つまり、食べ物でも洋服でも車でも「いきなり現物」で百万円相当の商品ならそりゃ迷惑だわな、というだけの話であった。小説をそこに当てはめて悪者扱いしたら、そりゃちょっと無理があるよな、と公開した後で気づいたのだが、今さら消すわけにもいかないのでそのままにしておく。
極論ではあるが、思考実験として「現物で百万円分の書籍(小説)」を貰ってもさほど嬉しくない、という図は頭に置いておきたいという気もするので。
ただ、後半の「本と読者のマッチングが上手くいっていない」という点はどうなのだろうか。これもまた長らく考えているのだが、難しい問題である。本来は信頼すべき定番的なガイド本があったり、有名なガイド役が大勢いたりしてもおかしくない筈なのに、なぜかそこのポジションは不在で、需要があるはずなのに空席になっている。
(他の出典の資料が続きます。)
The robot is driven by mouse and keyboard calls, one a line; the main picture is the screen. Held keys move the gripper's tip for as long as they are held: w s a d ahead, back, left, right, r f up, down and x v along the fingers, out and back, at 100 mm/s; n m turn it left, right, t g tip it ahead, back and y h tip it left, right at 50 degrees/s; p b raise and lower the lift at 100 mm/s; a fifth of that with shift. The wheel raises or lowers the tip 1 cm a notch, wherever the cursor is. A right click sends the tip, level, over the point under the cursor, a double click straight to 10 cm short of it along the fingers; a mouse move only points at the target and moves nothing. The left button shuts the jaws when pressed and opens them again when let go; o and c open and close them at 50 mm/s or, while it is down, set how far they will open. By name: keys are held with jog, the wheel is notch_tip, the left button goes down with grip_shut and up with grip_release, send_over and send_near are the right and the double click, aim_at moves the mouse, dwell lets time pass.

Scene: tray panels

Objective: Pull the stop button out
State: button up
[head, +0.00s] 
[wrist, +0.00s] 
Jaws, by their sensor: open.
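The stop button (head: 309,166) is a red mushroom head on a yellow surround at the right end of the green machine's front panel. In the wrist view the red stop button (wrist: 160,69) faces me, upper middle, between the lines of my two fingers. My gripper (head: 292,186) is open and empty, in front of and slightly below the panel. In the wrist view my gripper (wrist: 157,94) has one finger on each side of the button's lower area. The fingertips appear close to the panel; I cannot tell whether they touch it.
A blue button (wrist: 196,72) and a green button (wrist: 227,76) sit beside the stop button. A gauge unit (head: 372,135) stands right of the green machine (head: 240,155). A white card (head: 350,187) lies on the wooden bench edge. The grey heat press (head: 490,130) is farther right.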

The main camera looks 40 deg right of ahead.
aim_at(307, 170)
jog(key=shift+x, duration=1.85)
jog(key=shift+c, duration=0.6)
たとえば図書館が各市町村に普及していない国から見れば、日本は天国のようなもので、あちらこちらに図書館がある。それが普通である。どの図書館にも「日本文学全集」「世界文学全集」ほか、個人全集やテーマ別の選集が当たり前のようにある。しかし、まーったく読まれていないし、読ませようという工夫すらない。
私が思うに、文学全集数十巻をただ置いておけば誰かが読むだろう、という態度は「読まなくてもいいです。これはただ、文句が来ないように置いておくだけのものですから」というメッセージを発しているのとほぼ同じである。何しろ全集どころか、一冊の本すら読み通せないという人がかなり多くいるほどなので、もはやその存在すら知られていないと言っても過言ではない。しかし、歴代の多くの作家のうち、ごくごく一握りの優れた作家がいて、そのまた多くの著作の中から選りすぐった、ベストの中のベスト作品集なのだから実にもったいない話である。
本当に読者と本との間の橋渡しを意識して「読ませたい」と考えた場合、何ができるのだろうか。それを本格的に考え始めると「創作論のメモ」とは離れてくるので、そのうち読書をテーマにしたエッセーなどの枠を作って、あらためて考えてみたい。